# INPUT
++++++++++

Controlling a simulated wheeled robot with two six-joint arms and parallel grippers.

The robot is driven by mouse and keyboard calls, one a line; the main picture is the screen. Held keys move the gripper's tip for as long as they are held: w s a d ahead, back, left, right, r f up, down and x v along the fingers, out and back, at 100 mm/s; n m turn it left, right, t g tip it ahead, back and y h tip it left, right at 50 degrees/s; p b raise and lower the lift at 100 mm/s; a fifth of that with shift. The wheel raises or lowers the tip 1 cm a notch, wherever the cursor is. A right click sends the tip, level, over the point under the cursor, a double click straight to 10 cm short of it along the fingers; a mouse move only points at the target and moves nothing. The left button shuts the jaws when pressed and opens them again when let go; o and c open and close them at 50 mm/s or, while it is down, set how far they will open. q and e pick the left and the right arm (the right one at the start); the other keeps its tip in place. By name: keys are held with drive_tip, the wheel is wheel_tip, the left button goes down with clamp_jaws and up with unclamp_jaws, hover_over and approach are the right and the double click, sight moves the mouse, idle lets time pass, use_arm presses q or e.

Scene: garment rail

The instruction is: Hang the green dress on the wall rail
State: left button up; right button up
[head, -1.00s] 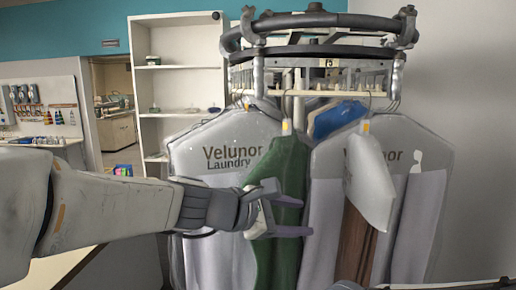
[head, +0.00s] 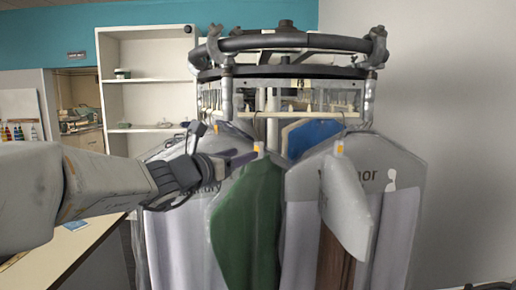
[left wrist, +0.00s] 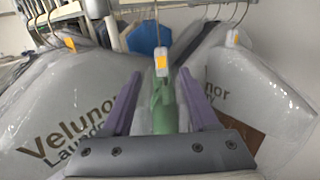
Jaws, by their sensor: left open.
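The green dress (head: 246,215) hangs among bagged garments on a round dark rack (head: 290,42). It also shows in the left wrist view (left wrist: 163,112), below a white and orange tag (left wrist: 161,60) and a hanger hook. My left gripper (head: 232,146) is open beside the top of the dress, near its tag. In the left wrist view its two purple fingers (left wrist: 160,100) stand on either side of the dress's top, with a gap on each side. I cannot make out a separate wall rail. My right gripper is not in view.
Grey bagged garments (head: 392,190) hang close on both sides of the dress. A blue garment (head: 310,136) shows behind it. A white shelf unit (head: 150,75) stands at the back left, and a table edge (head: 65,250) is at lower left.

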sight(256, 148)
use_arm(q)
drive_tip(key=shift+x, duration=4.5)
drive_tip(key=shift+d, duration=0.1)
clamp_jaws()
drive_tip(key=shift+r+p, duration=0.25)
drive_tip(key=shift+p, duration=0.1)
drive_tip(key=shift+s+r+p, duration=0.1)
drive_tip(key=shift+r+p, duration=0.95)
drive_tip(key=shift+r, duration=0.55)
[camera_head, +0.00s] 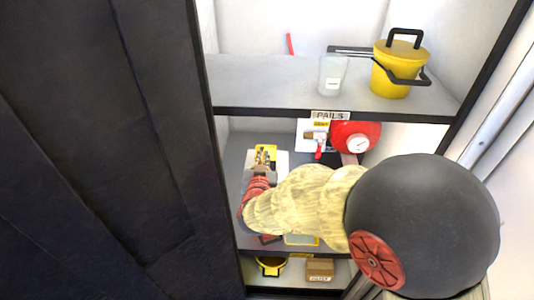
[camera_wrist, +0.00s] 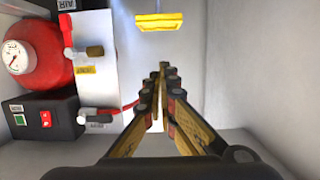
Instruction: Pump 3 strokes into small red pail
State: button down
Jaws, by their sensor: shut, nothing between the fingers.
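My gripper (camera_wrist: 162,68) is shut and empty, its fingertips together inside the middle shelf bay. In the head view my gripper (camera_head: 262,155) is partly covered by my own arm. I cannot make out a small red pail or clearly tell a pump handle.
A yellow lidded pail (camera_head: 398,70) and a clear beaker (camera_head: 332,75) stand on the upper shelf, labelled PAILS. A black switch box (camera_wrist: 42,118) sits below the tank in the wrist view. A brown box (camera_head: 320,268) and a yellow-and-black item (camera_head: 271,265) are on the bottom shelf.

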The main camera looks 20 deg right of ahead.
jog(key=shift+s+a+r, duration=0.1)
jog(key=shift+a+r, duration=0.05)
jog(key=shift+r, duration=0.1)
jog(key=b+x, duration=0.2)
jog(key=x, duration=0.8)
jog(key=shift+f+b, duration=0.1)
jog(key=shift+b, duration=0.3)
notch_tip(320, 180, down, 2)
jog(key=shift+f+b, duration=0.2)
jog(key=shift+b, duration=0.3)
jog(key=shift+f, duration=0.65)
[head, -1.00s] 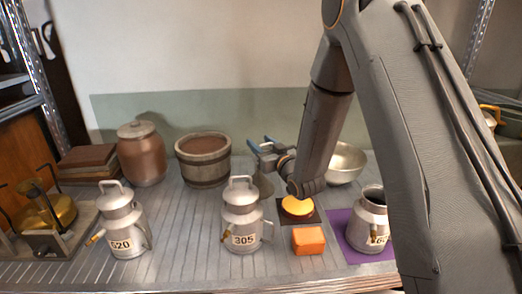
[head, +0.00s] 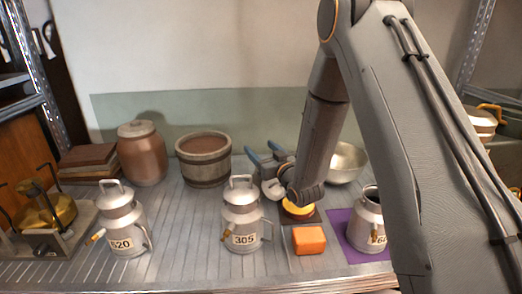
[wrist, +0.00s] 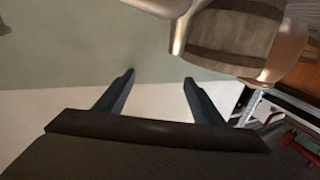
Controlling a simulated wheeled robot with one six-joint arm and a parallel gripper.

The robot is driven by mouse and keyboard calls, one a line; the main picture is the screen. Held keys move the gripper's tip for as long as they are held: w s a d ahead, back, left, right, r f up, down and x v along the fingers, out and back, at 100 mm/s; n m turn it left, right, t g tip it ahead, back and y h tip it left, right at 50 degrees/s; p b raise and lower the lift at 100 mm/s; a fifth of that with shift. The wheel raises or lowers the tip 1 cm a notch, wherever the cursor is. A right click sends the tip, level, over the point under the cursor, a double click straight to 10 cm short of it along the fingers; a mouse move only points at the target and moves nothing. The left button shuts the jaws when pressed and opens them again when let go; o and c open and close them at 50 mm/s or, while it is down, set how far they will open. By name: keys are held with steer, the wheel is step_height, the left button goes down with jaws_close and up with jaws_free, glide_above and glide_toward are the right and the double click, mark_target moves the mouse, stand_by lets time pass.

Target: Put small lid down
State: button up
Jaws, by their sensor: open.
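My gripper (head: 263,150) is open, with its two bluish fingers apart and pointing toward the back of the table. It also shows in the wrist view (wrist: 159,77), with nothing between the fingertips. A small pale grey rounded shape (head: 271,188) lies just below and beside the gripper, partly hidden; it may be the small lid, but I cannot tell. An open-topped metal can (head: 366,222) without a lid stands on a purple mat (head: 352,246) at the right, partly hidden by my arm.
An orange block (head: 309,240), a yellow disc on a dark pad (head: 300,209), a metal bowl (head: 346,163), a wooden tub (head: 203,160) and a brown jar (head: 141,155) stand around. The slatted tabletop between cans is clear.

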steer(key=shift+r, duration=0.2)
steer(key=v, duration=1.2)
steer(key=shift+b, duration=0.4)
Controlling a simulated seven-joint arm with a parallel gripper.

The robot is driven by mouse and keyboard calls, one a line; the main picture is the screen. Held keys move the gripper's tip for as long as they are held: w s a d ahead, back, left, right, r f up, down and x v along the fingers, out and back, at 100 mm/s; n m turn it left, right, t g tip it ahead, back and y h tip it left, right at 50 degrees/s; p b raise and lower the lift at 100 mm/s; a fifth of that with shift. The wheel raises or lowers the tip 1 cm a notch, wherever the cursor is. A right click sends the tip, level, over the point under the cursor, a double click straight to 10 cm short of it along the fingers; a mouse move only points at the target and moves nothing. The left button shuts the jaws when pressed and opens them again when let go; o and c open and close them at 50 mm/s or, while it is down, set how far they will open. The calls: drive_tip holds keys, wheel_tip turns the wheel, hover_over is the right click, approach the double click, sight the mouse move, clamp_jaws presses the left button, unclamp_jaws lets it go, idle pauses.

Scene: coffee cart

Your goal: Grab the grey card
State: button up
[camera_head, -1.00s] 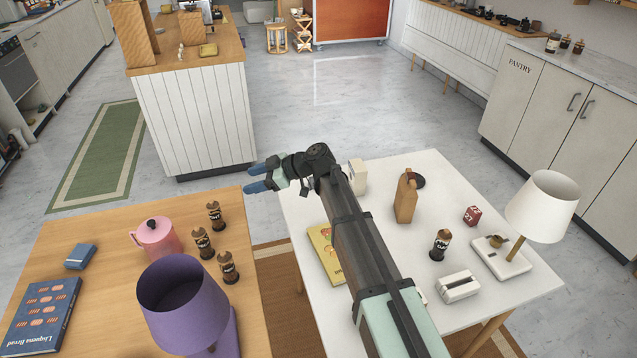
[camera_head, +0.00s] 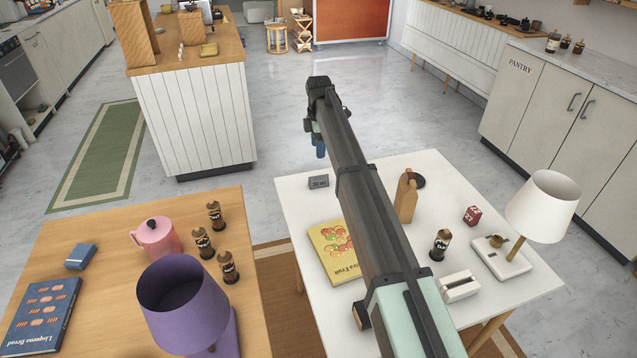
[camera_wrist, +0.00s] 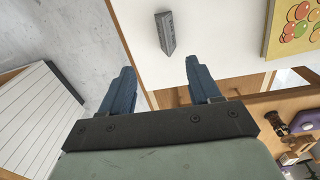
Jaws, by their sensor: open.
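The grey card (camera_head: 318,182) is a small flat-sided grey block with dark marks near the far left edge of the white table. In the wrist view the grey card (camera_wrist: 165,32) lies beyond my fingertips, roughly between their lines. My gripper (camera_head: 319,146) is above and behind the table's far left edge, pointing down, with one blue finger clearly showing. In the wrist view my gripper (camera_wrist: 158,65) is open, its two blue fingers wide apart with nothing between them. It is apart from the card.
A gap separates the wooden table (camera_head: 110,215).

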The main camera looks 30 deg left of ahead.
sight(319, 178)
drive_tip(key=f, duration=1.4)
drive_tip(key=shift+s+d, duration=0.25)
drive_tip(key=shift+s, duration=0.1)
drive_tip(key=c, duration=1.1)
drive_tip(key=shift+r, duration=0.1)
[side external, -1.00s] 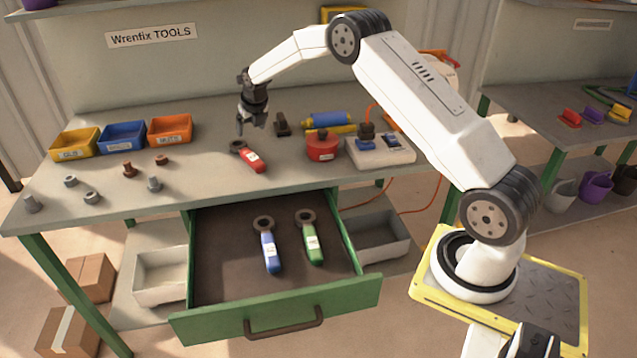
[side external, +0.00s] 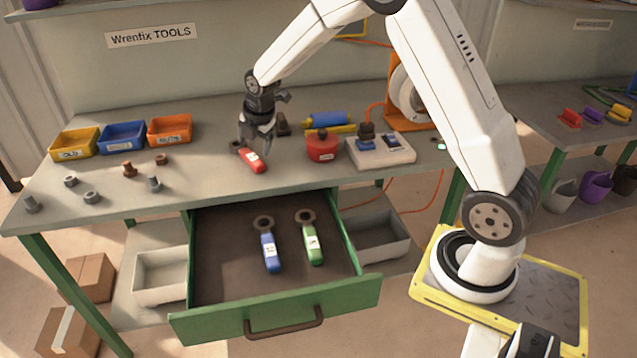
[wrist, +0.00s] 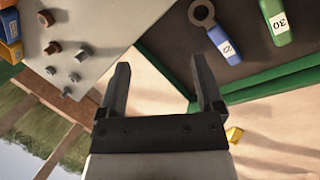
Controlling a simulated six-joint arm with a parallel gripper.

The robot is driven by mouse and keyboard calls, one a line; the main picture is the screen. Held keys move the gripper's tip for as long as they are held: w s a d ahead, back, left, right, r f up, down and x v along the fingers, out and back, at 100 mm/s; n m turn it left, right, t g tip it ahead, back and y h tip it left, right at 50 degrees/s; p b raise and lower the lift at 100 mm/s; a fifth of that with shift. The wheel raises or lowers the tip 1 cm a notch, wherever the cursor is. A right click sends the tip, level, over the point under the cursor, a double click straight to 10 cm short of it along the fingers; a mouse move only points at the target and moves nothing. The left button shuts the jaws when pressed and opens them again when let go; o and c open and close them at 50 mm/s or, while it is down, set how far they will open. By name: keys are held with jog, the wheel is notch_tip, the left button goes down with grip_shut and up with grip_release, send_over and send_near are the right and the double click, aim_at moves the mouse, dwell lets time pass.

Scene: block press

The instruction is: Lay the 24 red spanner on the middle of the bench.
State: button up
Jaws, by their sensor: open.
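The red spanner (side external: 253,163) lies on the grey bench (side external: 215,180), about midway along it and behind the open drawer. Its label is too small to read, and part of its dark ring end is hidden by my gripper. My gripper (side external: 256,147) points down just above and behind the spanner, with its fingers apart. I cannot tell whether a finger touches it. In the wrist view my gripper (wrist: 161,66) is open with nothing between the fingers; the red spanner does not show there.
The open drawer (side external: 215,285) holds a blue spanner (side external: 270,252) and a green spanner (side external: 313,246), marked 30 in the wrist view. A red round tin (side external: 322,147) and a white switch box (side external: 381,150) stand to the right. Bins (side external: 122,137), nuts and bolts lie left.

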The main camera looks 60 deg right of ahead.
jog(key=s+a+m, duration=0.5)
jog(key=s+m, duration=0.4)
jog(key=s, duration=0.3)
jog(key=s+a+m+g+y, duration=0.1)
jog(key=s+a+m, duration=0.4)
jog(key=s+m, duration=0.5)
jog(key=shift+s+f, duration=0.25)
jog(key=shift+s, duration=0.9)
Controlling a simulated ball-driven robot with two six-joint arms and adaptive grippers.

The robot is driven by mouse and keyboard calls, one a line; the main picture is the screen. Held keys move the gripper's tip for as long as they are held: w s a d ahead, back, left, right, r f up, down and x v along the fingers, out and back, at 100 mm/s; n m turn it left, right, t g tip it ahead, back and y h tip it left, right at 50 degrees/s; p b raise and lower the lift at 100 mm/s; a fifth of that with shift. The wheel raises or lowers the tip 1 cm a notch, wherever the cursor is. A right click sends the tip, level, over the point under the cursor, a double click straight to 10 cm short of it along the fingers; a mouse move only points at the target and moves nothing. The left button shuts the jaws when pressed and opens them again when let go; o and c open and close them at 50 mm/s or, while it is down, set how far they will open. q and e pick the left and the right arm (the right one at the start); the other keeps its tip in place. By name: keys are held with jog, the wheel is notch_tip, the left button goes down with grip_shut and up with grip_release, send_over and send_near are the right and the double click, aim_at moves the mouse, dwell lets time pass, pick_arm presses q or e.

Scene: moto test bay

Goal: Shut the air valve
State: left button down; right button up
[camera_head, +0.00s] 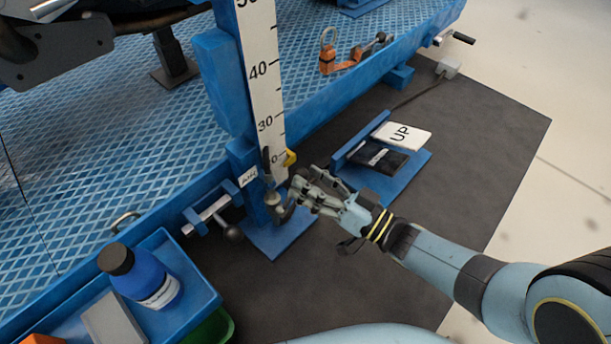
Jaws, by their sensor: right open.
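The air valve (272,198) is a small grey fitting low on the blue post, beside a white label (248,176) that seems to read AIR. The handle's exact position is hard to make out. My left gripper is not in view.
A white height scale (262,70) with a yellow pointer (290,158) runs up the post. A tray (190,262) with a blue bottle (142,277) is at lower left. A ball-ended crank (232,232) sticks out nearby.

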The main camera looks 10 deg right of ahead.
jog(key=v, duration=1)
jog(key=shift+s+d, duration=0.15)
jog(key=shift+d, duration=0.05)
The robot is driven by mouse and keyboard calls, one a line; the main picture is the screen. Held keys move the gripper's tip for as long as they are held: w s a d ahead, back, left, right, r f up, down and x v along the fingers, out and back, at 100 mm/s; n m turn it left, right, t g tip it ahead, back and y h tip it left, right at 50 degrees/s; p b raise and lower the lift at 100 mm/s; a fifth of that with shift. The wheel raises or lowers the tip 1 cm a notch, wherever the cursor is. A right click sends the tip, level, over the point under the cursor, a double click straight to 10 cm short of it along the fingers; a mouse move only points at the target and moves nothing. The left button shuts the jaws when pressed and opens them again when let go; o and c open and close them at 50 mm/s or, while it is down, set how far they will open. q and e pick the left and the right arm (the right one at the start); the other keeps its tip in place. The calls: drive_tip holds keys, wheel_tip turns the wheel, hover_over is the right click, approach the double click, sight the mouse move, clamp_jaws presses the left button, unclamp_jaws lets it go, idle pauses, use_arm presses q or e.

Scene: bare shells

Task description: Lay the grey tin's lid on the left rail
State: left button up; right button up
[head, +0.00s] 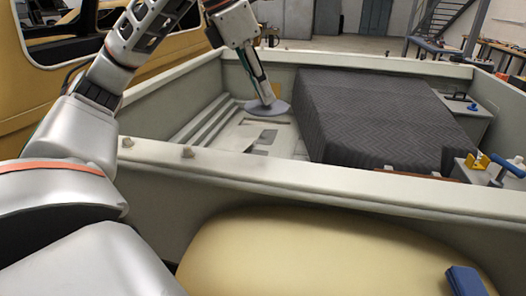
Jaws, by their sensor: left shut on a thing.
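My left gripper (266,98) reaches over the pale open bed and points down. It is shut on a flat, round grey-violet lid (280,109), which lies about level near the bed floor. I cannot tell whether the lid touches the floor or anything under it. No grey tin can be made out. A pale rail (310,186) runs along the near side of the bed, and another rail (370,62) runs along the far side. I cannot tell which one is the left rail. My right gripper is out of view.
A dark ribbed cover (375,115) fills much of the bed. A yellow bracket (477,160) and a blue-handled clamp (505,172) are at the right. A blue object (466,280) lies on a yellow rounded surface (300,255) in front.

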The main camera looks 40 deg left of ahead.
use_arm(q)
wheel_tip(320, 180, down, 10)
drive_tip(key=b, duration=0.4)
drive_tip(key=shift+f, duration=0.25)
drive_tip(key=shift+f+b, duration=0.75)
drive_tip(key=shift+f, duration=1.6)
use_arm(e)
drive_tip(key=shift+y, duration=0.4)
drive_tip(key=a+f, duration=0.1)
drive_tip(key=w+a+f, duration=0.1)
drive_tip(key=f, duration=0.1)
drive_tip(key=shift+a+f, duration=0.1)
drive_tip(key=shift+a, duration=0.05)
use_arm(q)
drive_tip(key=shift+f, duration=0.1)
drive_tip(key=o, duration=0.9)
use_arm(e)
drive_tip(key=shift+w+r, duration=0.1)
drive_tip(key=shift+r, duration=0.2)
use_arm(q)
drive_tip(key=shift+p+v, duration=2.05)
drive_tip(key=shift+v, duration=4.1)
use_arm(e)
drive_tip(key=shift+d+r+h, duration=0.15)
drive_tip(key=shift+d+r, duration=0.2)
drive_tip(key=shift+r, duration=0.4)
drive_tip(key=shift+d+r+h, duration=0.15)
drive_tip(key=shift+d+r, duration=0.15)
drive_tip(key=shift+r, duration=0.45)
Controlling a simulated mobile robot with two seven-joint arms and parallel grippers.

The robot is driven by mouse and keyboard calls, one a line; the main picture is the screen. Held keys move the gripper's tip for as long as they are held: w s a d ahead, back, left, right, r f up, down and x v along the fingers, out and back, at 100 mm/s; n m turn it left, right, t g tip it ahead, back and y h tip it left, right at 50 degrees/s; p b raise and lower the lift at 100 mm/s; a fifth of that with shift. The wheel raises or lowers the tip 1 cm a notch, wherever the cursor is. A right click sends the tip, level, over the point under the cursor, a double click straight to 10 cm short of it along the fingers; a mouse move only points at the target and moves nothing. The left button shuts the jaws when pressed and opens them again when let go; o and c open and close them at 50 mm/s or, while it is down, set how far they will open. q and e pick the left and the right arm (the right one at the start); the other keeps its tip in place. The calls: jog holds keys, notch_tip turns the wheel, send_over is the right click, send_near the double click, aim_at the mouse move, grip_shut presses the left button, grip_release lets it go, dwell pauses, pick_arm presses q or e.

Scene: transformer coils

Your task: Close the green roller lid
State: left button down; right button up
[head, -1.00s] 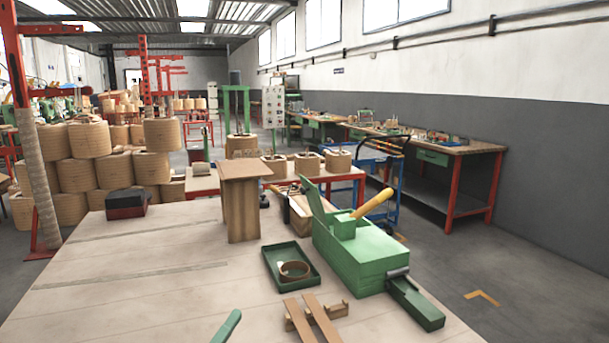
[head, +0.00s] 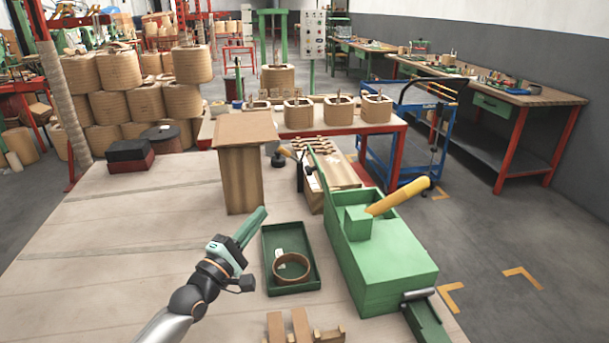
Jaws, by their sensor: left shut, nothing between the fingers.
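The green roller box (head: 395,262) stands on the right side of the table. A yellow roller handle (head: 400,196) sticks up out of the box to the right. My left gripper (head: 262,212) is shut and empty over the table, left of the box and apart from the lid. My right gripper is not in view.
A green tray (head: 268,281) with a wooden ring (head: 291,267) lies between my left gripper and the box. A wooden stand (head: 240,175) rises behind the gripper. Wooden pieces (head: 300,327) lie at the front. The table's left part (head: 110,250) is mostly clear.

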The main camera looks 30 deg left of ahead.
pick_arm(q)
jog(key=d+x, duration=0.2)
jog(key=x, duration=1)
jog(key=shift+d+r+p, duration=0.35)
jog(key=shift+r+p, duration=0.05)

++++++++++

# WHAT THE TASK ASKS
From the data, collect all lines where the string "Your" appears.

# EXERCISE ANSWER
Your goal: Grab the grey card
Your task: Close the green roller lid

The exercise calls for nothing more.